Sociologists tell us we know are breaking social norms when we encounter resistance, and I keep stumbling along headfirst into these gaffs.  Tell us about yourself, but in the right way.  Tell us what you want to do, but in the right way.  Tell us about what you've done, but in the right way.  Do business attire, but do it the right way.  Don't be too educated or too inexperienced, be just right.

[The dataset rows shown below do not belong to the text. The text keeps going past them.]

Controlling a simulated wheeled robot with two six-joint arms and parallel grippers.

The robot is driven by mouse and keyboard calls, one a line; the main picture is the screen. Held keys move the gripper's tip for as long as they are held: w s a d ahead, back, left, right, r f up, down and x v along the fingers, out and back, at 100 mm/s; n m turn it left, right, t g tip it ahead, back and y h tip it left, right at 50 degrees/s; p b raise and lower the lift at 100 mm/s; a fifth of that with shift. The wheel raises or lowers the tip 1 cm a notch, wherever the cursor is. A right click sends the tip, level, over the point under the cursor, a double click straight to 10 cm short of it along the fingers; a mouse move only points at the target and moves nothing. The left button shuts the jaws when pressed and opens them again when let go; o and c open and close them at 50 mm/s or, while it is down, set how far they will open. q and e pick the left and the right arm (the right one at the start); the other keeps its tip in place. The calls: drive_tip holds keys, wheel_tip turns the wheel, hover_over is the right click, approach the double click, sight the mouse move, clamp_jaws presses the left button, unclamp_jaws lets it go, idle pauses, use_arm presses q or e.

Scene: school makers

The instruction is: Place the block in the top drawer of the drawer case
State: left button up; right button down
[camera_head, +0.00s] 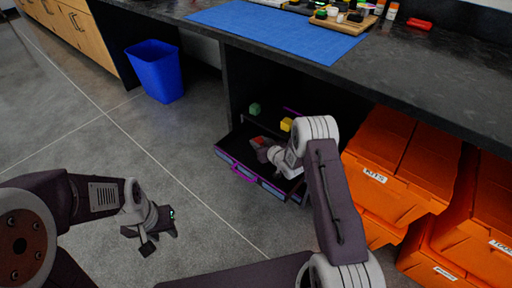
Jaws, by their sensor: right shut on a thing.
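The drawer case stands under the bench, and an open drawer (226,158) with a purple handle juts out of it. I cannot tell for sure which level this drawer is. My right gripper (262,147) is over the open drawer, shut on a small red block (259,141); the arm hides part of the drawer. Whether the block touches the drawer floor cannot be told. A green block (254,109) and a yellow block (286,125) sit behind the drawer, apparently on top of the case. My left gripper (158,232) is open and empty above the floor at lower left.
Orange bins (400,165) stand close to the right of my right arm. The dark bench top (420,70) overhangs the case and carries a blue mat (270,28) and a wooden tray (345,24). A blue waste bin (155,72) stands at upper left. Floor at left is clear.

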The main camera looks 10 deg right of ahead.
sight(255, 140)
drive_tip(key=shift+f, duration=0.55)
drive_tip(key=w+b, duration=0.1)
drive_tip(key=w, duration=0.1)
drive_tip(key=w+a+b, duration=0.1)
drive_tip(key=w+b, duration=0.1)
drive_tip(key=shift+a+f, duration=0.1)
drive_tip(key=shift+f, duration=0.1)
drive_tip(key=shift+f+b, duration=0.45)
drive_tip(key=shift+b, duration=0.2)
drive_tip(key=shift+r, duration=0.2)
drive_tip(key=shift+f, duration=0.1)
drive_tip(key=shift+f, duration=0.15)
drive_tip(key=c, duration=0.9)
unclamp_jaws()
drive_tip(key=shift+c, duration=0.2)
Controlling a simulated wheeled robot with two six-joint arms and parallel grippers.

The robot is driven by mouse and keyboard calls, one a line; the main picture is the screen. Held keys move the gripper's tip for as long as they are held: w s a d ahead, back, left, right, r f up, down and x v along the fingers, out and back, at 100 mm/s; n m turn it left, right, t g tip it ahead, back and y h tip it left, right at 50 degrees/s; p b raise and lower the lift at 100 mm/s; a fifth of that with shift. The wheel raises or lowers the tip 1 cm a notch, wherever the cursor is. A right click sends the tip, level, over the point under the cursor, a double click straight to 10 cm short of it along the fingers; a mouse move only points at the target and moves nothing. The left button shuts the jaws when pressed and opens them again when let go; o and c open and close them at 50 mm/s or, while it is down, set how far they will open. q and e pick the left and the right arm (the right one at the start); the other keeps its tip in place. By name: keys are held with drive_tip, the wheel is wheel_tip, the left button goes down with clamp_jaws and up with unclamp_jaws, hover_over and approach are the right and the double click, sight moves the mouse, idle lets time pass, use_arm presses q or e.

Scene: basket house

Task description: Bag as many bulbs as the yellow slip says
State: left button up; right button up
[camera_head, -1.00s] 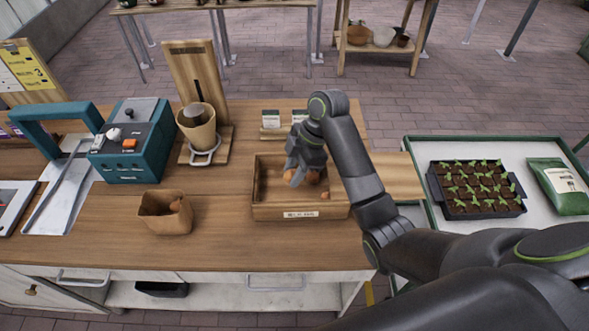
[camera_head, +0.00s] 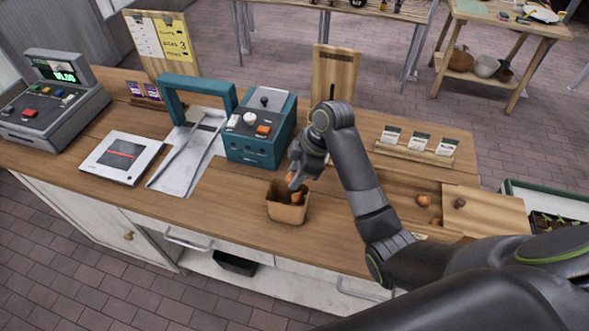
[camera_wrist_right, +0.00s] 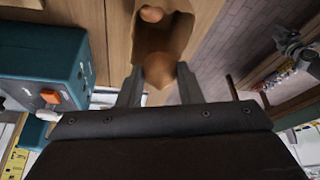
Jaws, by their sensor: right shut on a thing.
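My right gripper (camera_head: 294,178) is shut on a brown bulb (camera_wrist_right: 158,70), just above the open mouth of the brown paper bag (camera_head: 287,213). The bag stands on the wooden counter, and another bulb (camera_head: 297,197) shows inside it; that one also shows in the wrist view (camera_wrist_right: 152,14). The wooden bulb bin (camera_head: 402,176) is to the right, partly hidden by my arm, with loose bulbs (camera_head: 423,200) in it. The yellow slip (camera_head: 173,38) is pinned on a board at the back left; a 3 is legible on it. My left gripper is not in view.
A teal sealer (camera_head: 262,140) stands just behind the bag. A scale (camera_head: 121,156) and a cash register (camera_head: 55,100) are further left. Seed packets (camera_head: 418,143) stand on a rack behind the bin. The counter front left of the bag is clear.

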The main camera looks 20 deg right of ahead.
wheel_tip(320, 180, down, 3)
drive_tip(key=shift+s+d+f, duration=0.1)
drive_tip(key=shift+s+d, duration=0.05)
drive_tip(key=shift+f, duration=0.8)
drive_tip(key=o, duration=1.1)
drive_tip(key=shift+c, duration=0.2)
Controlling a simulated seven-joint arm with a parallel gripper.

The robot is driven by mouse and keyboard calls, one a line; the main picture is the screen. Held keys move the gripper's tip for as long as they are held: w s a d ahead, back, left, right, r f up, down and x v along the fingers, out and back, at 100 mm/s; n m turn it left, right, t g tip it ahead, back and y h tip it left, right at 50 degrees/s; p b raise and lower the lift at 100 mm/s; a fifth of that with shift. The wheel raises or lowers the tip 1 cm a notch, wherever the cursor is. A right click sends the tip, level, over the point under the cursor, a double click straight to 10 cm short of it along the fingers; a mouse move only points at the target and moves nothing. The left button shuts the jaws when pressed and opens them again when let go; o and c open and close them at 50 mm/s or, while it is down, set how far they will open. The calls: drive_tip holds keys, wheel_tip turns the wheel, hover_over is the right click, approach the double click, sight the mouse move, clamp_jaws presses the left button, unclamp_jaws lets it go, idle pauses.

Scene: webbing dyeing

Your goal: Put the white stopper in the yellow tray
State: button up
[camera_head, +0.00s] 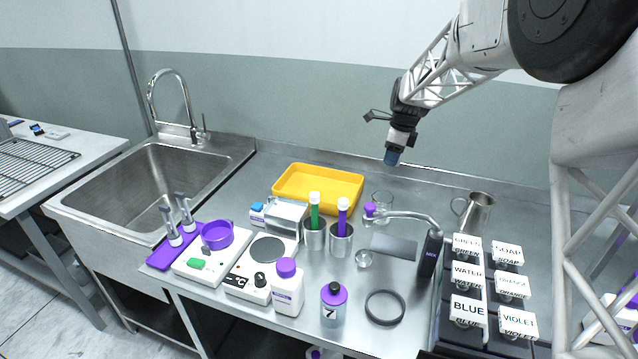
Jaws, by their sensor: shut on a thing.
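The yellow tray (318,205) lies at the back of the steel counter, and its visible inside is empty. My gripper (392,156) is raised above the counter, to the right of the tray and higher than it, pointing down. It is shut on a small thing that I cannot make out clearly; a dark blue end shows at the tip, below a white band. I cannot tell whether this is the white stopper. White caps top a green tube (314,213) and a purple tube (342,222), each upright in a steel cup in front of the tray.
A glass beaker (383,203) stands below my gripper. A steel jug (473,212) is at the right, behind labelled blocks (467,247). The sink (165,182) is left.

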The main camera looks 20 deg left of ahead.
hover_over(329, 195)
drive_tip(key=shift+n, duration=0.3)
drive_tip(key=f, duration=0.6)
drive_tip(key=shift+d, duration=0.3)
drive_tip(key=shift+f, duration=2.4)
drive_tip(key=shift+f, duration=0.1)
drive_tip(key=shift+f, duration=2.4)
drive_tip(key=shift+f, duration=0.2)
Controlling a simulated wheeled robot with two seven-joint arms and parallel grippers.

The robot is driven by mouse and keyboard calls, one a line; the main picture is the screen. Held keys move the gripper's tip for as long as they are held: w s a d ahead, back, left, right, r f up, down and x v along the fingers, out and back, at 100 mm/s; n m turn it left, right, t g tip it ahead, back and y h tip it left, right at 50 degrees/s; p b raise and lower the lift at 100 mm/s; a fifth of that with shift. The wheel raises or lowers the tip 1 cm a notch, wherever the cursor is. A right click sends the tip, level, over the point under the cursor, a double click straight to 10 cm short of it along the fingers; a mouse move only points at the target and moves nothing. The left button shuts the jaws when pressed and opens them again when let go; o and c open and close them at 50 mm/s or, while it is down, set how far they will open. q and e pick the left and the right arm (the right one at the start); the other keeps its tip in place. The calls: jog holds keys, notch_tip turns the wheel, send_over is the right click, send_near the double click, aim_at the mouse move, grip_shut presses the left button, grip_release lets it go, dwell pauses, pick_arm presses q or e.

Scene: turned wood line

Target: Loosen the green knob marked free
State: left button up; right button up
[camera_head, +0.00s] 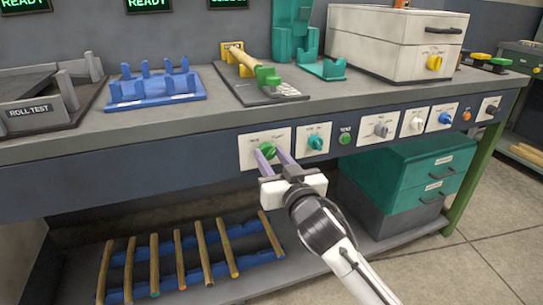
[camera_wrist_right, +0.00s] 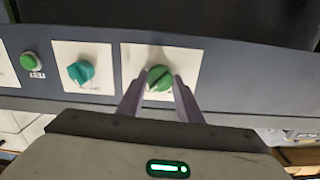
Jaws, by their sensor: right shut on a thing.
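The green knob (camera_head: 266,151) sits on a white plate (camera_head: 246,155) on the front panel of the bench. My right gripper (camera_head: 271,157) reaches up to it, with one finger on each side of the knob, shut on it. The right wrist view shows the same green knob (camera_wrist_right: 159,78) between the two fingertips (camera_wrist_right: 156,84). The marks on its plate are too small to read. My left gripper is not in view.
A teal knob (camera_head: 316,141) is on the neighbouring plate, with a green button (camera_head: 345,137) and several other knobs further right. Teal drawers (camera_head: 420,175) stand below the bench. A rack of wooden rods (camera_head: 180,262) lies on the lower shelf.

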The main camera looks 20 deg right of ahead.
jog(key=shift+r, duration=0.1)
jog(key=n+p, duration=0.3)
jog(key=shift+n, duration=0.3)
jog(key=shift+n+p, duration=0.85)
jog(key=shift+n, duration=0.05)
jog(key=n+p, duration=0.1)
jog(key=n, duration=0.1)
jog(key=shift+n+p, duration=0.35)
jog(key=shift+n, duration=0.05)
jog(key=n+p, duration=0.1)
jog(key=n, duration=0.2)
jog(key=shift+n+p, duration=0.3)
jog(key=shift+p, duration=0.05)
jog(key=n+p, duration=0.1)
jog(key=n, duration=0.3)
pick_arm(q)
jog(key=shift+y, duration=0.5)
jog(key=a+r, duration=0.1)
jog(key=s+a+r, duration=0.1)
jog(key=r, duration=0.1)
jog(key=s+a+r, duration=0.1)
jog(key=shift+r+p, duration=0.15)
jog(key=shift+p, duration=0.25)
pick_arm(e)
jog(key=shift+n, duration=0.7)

When so many seem to tell you (as politely as they can) there is something wrong with you, it can be difficult to keep a healthy perspective on what really is right and wrong.  So far, I've been more or less zen about the rejection.  Today's clothing potshots stung a bit (I thought I looked so good today!), but I know they are part of a long, bumbled and brier-strewn path of learning how to sell myself.  I've been through the 'professionalization' machine of other sorts, and this is just a new version of the same old shtick.  Except this time, instead of publishing in the top tier journals, I'm supposed to rock Anne Taylor and summarize my resume in twelve seconds.  I just have to keep in mind, just like before, that professionalization is far less about me and way more about what they want me to be...and some rules you can bend (heels), while others you can't get away with not following (blazer...once I find one of those).  It doesn't take much to figure out what those are - people seem to have no problems telling you.

I should also conclude here by saying I brought this all upon myself.  This full-frontal confrontation with deficiency-inducing judgement is entirely of my own volition (another chuckle in my direction).  I came here for this.  I came here, I should say, to be with my partner, and to take on whatever repercussions that decision brought with it.  So this is a path willfully chosen, a path I've bought into for the time being, even if it's not yet sold on me.